**** DATA SUPPLIED ****

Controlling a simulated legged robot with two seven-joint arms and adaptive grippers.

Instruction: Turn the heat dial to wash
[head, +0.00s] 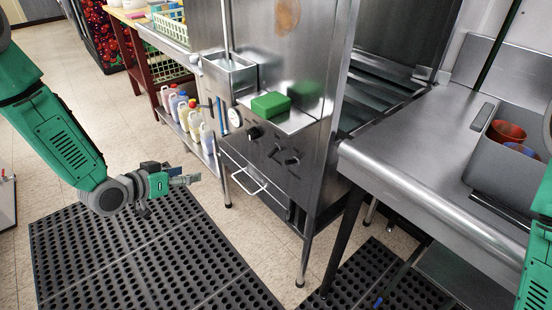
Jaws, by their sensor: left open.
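The steel dishwasher (290,60) stands in the middle of the head view. On its front panel are two black dials, one (254,132) on the left and one (291,160) lower right. I cannot tell which is the heat dial, as no labels are readable. A white round gauge (235,117) sits left of the dials. My left gripper (184,180) is open and empty, to the left of the panel and apart from it, above the floor mat. My right arm shows only at the right edge; its gripper is out of view.
A green block (271,105) lies on the ledge above the dials. A white handle (250,181) juts out below them. A steel counter (430,150) with a grey bin (512,165) stands at right. Bottles (182,108) sit on a shelf at left. Black mats (130,250) cover the floor.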

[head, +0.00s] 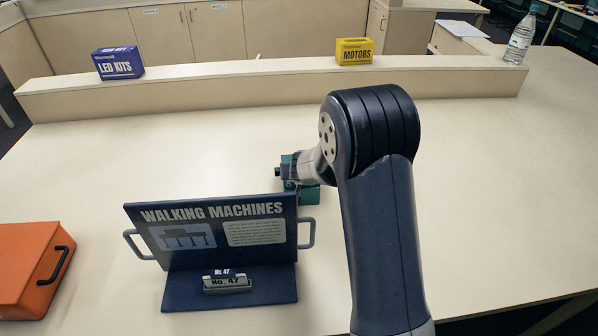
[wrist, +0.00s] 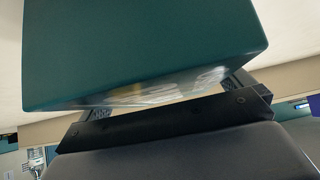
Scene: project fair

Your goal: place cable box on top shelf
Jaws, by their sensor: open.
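A teal box (head: 308,195), which I take to be the cable box, stands on the table behind the sign, mostly hidden by my arm and gripper. In the wrist view the teal box (wrist: 140,50) fills the upper part, close in front of my gripper (wrist: 160,112). The jaws are open, and the box is right at them. Whether they touch it, I cannot tell. In the head view my gripper (head: 291,168) is low beside the box, partly hidden. The long raised shelf (head: 230,75) runs along the back of the table.
On the shelf stand a blue LED KITS box (head: 118,63), a yellow MOTORS box (head: 354,51) and a bottle (head: 521,38). The shelf between the boxes is bare. A WALKING MACHINES sign (head: 220,232) stands in front, an orange case (head: 28,265) at left. The table's right is clear.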

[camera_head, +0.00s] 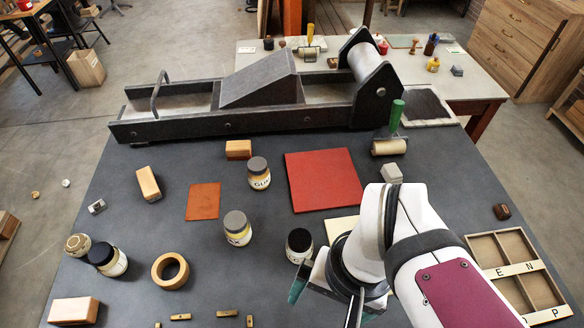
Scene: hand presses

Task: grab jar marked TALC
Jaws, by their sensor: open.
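A jar with a black lid (299,245) stands upright near the front middle of the dark table. Its label is small and partly covered; I make out what looks like a C, so it may be the TALC jar. My gripper (326,300) is open, just in front of and to the right of this jar, with no contact that I can make out. My arm hides part of the gripper and the table behind it. A jar that seems to read GUM (259,176), a grey-lidded jar (237,228) and a dark-lidded jar (108,259) stand farther left; the last two labels are unclear.
A large press (270,119) spans the back. A red square plate (323,180) lies mid-table, with a green-handled roller (389,146) behind it. A wooden ring (170,271), blocks and small brass pieces lie at left and front. A wooden letter tray (515,268) is at right.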

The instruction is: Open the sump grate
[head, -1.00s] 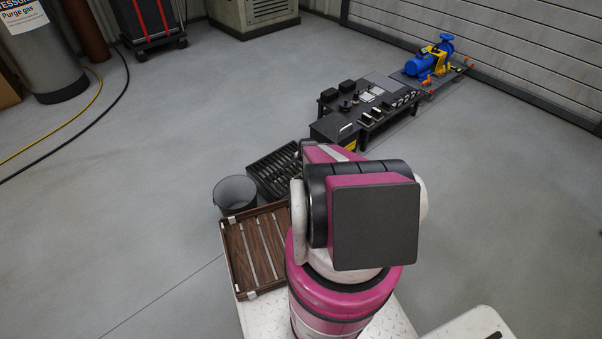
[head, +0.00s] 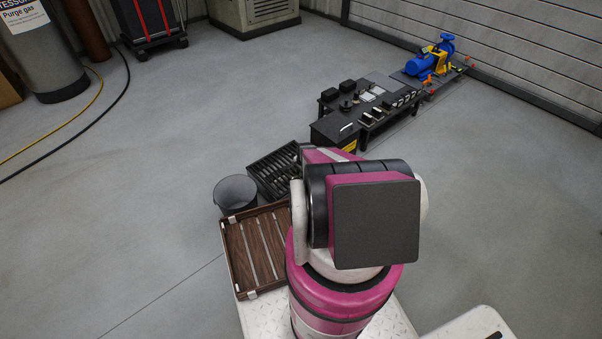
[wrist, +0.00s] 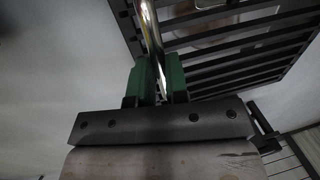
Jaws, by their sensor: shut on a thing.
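The sump grate is a dark slatted panel (head: 272,174) left of my arm in the head view; my arm hides its right part. In the wrist view its black slats (wrist: 240,68) fill the upper right, with a paler surface showing through the gaps. A shiny metal bar (wrist: 150,28), which looks like a handle, runs down from the top edge in front of the slats. My gripper (wrist: 160,77) has green fingers shut on this bar, one on each side. My gripper is hidden behind my arm in the head view. Where the bar joins the grate is out of view.
A grey bucket (head: 235,194) and a brown slatted wooden tray (head: 232,255) stand left of my arm, close to the grate. A black table with parts (head: 325,108) stands beyond, with a blue pump (head: 420,66) farther back.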

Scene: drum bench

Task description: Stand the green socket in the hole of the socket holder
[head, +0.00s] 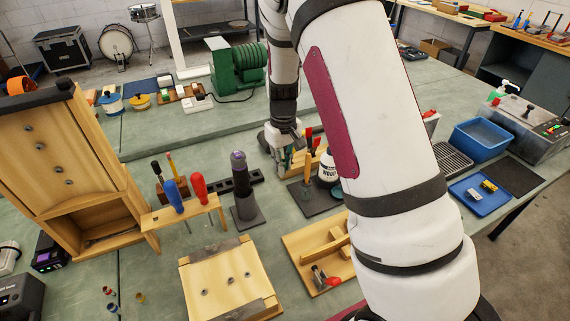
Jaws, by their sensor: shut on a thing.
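My gripper (285,163) is in the middle of the bench, pointing down, small and partly hidden in the head view. It is shut, and a small greenish piece, which looks like the green socket (286,158), shows between its fingers. How the piece sits in the fingers is too small to tell. A dark bar with holes (222,186), which looks like the socket holder, lies left of my gripper, behind the grey post. The gripper is apart from it. Whether any hole is filled is not clear.
A white bottle (327,168) and a wooden block (300,163) are close by my gripper. Small coloured pieces (140,297) lie front left.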

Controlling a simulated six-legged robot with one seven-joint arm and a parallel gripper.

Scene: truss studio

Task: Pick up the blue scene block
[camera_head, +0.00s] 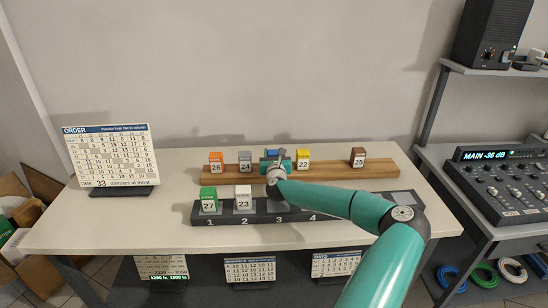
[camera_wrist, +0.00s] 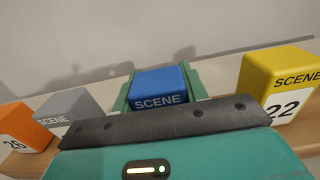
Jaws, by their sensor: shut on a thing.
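The blue scene block (camera_wrist: 160,88) shows in the wrist view between the green fingers of my gripper (camera_wrist: 161,84), its "SCENE" top towards the camera. My gripper is shut on it. In the head view my gripper (camera_head: 274,163) is over the wooden plank (camera_head: 335,172), between the grey and yellow blocks, and only a bit of the blue block (camera_head: 271,152) shows past it. The block's lower part is hidden, so I cannot tell if it still touches the plank.
On the plank stand orange 26 (camera_head: 216,162), grey 24 (camera_head: 245,162), yellow 22 (camera_head: 303,159) and brown 25 (camera_head: 358,157) blocks. In front, a dark numbered rack (camera_head: 335,207) holds green 27 (camera_head: 208,199) and white 23 (camera_head: 243,198). An order board (camera_head: 110,155) stands left.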

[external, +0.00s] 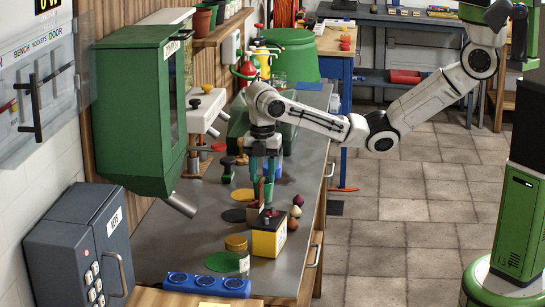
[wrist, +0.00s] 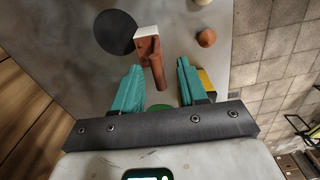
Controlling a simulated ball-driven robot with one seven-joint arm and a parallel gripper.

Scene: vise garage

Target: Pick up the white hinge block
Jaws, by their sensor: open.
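My gripper (wrist: 160,90) is open, with its two teal fingers apart and nothing held between them. A reddish-brown block with a white end face (wrist: 147,31) is just ahead of the fingertips in the wrist view, its narrow lower part reaching toward the gap between them. I cannot tell whether this is the white hinge block; no other white block shows clearly. In the external view my gripper (external: 263,190) points down low over the grey bench, and a reddish-brown piece (external: 253,208) shows by the fingertips, partly hidden.
A yellow box (external: 269,240) with a dark top stands close in front of the gripper. A dark disc (wrist: 116,32) lies beside the brown block. A green cabinet (external: 140,110) overhangs the left side.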

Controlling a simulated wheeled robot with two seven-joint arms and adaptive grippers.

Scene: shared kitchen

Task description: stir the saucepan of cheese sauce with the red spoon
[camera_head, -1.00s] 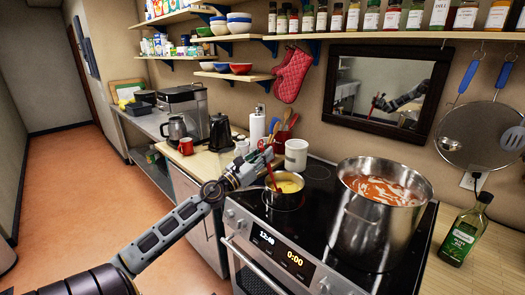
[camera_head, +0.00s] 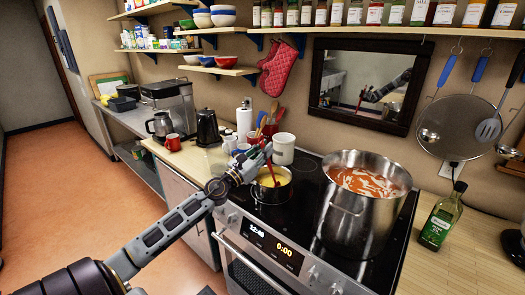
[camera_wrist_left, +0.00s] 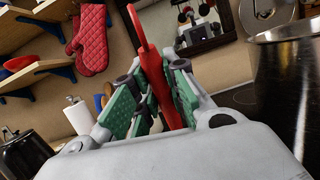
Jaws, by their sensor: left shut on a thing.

****

#### [WHAT TO DO]
Skipping the pictures, transcribe each line above exactly as it appears.

#### [ANSWER TO THE PROBLEM]
Controlling a simulated legged robot with two seven-joint arms and adaptive grippers.

Instruction: Turn the heat dial to wash
[head, +0.00s] 
Jaws, by their sensor: left open.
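The steel dishwasher (290,60) stands in the middle of the head view. On its front panel are two black dials, one (254,132) on the left and one (291,160) lower right. I cannot tell which is the heat dial, as no labels are readable. A white round gauge (235,117) sits left of the dials. My left gripper (184,180) is open and empty, to the left of the panel and apart from it, above the floor mat. My right arm shows only at the right edge; its gripper is out of view.
A green block (271,105) lies on the ledge above the dials. A white handle (250,181) juts out below them. A steel counter (430,150) with a grey bin (512,165) stands at right. Bottles (182,108) sit on a shelf at left. Black mats (130,250) cover the floor.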

[head, +0.00s] 
[wrist, +0.00s] 
Scene: project fair

Your goal: place cable box on top shelf
Jaws, by their sensor: open.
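A teal box (head: 308,195), which I take to be the cable box, stands on the table behind the sign, mostly hidden by my arm and gripper. In the wrist view the teal box (wrist: 140,50) fills the upper part, close in front of my gripper (wrist: 160,112). The jaws are open, and the box is right at them. Whether they touch it, I cannot tell. In the head view my gripper (head: 291,168) is low beside the box, partly hidden. The long raised shelf (head: 230,75) runs along the back of the table.
On the shelf stand a blue LED KITS box (head: 118,63), a yellow MOTORS box (head: 354,51) and a bottle (head: 521,38). The shelf between the boxes is bare. A WALKING MACHINES sign (head: 220,232) stands in front, an orange case (head: 28,265) at left. The table's right is clear.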

[camera_head, +0.00s] 
Scene: hand presses

Task: grab jar marked TALC
Jaws, by their sensor: open.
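A jar with a black lid (299,245) stands upright near the front middle of the dark table. Its label is small and partly covered; I make out what looks like a C, so it may be the TALC jar. My gripper (326,300) is open, just in front of and to the right of this jar, with no contact that I can make out. My arm hides part of the gripper and the table behind it. A jar that seems to read GUM (259,176), a grey-lidded jar (237,228) and a dark-lidded jar (108,259) stand farther left; the last two labels are unclear.
A large press (270,119) spans the back. A red square plate (323,180) lies mid-table, with a green-handled roller (389,146) behind it. A wooden ring (170,271), blocks and small brass pieces lie at left and front. A wooden letter tray (515,268) is at right.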

The instruction is: Open the sump grate
[head, -1.00s] 
[head, +0.00s] 
[wrist, +0.00s] 
Jaws, by their sensor: shut on a thing.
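The sump grate is a dark slatted panel (head: 272,174) left of my arm in the head view; my arm hides its right part. In the wrist view its black slats (wrist: 240,68) fill the upper right, with a paler surface showing through the gaps. A shiny metal bar (wrist: 150,28), which looks like a handle, runs down from the top edge in front of the slats. My gripper (wrist: 160,77) has green fingers shut on this bar, one on each side. My gripper is hidden behind my arm in the head view. Where the bar joins the grate is out of view.
A grey bucket (head: 235,194) and a brown slatted wooden tray (head: 232,255) stand left of my arm, close to the grate. A black table with parts (head: 325,108) stands beyond, with a blue pump (head: 420,66) farther back.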

Scene: drum bench

Task description: Stand the green socket in the hole of the socket holder
[head, +0.00s] 
Jaws, by their sensor: shut on a thing.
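My gripper (285,163) is in the middle of the bench, pointing down, small and partly hidden in the head view. It is shut, and a small greenish piece, which looks like the green socket (286,158), shows between its fingers. How the piece sits in the fingers is too small to tell. A dark bar with holes (222,186), which looks like the socket holder, lies left of my gripper, behind the grey post. The gripper is apart from it. Whether any hole is filled is not clear.
A white bottle (327,168) and a wooden block (300,163) are close by my gripper. Small coloured pieces (140,297) lie front left.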

Controlling a simulated six-legged robot with one seven-joint arm and a parallel gripper.

Scene: truss studio

Task: Pick up the blue scene block
[camera_head, +0.00s] 
[camera_wrist, +0.00s] 
Jaws, by their sensor: shut on a thing.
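The blue scene block (camera_wrist: 160,88) shows in the wrist view between the green fingers of my gripper (camera_wrist: 161,84), its "SCENE" top towards the camera. My gripper is shut on it. In the head view my gripper (camera_head: 274,163) is over the wooden plank (camera_head: 335,172), between the grey and yellow blocks, and only a bit of the blue block (camera_head: 271,152) shows past it. The block's lower part is hidden, so I cannot tell if it still touches the plank.
On the plank stand orange 26 (camera_head: 216,162), grey 24 (camera_head: 245,162), yellow 22 (camera_head: 303,159) and brown 25 (camera_head: 358,157) blocks. In front, a dark numbered rack (camera_head: 335,207) holds green 27 (camera_head: 208,199) and white 23 (camera_head: 243,198). An order board (camera_head: 110,155) stands left.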

[external, +0.00s] 
[wrist, +0.00s] 
Controlling a simulated ball-driven robot with one seven-joint arm and a parallel gripper.

Scene: vise garage

Target: Pick up the white hinge block
Jaws, by their sensor: open.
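My gripper (wrist: 160,90) is open, with its two teal fingers apart and nothing held between them. A reddish-brown block with a white end face (wrist: 147,31) is just ahead of the fingertips in the wrist view, its narrow lower part reaching toward the gap between them. I cannot tell whether this is the white hinge block; no other white block shows clearly. In the external view my gripper (external: 263,190) points down low over the grey bench, and a reddish-brown piece (external: 253,208) shows by the fingertips, partly hidden.
A yellow box (external: 269,240) with a dark top stands close in front of the gripper. A dark disc (wrist: 116,32) lies beside the brown block. A green cabinet (external: 140,110) overhangs the left side.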

Controlling a simulated wheeled robot with two seven-joint arms and adaptive grippers.

Scene: shared kitchen

Task description: stir the saucepan of cheese sauce with the red spoon
[camera_head, -1.00s] 
[camera_head, +0.00s] 
[camera_wrist_left, +0.00s] 
Jaws, by their sensor: left shut on a thing.

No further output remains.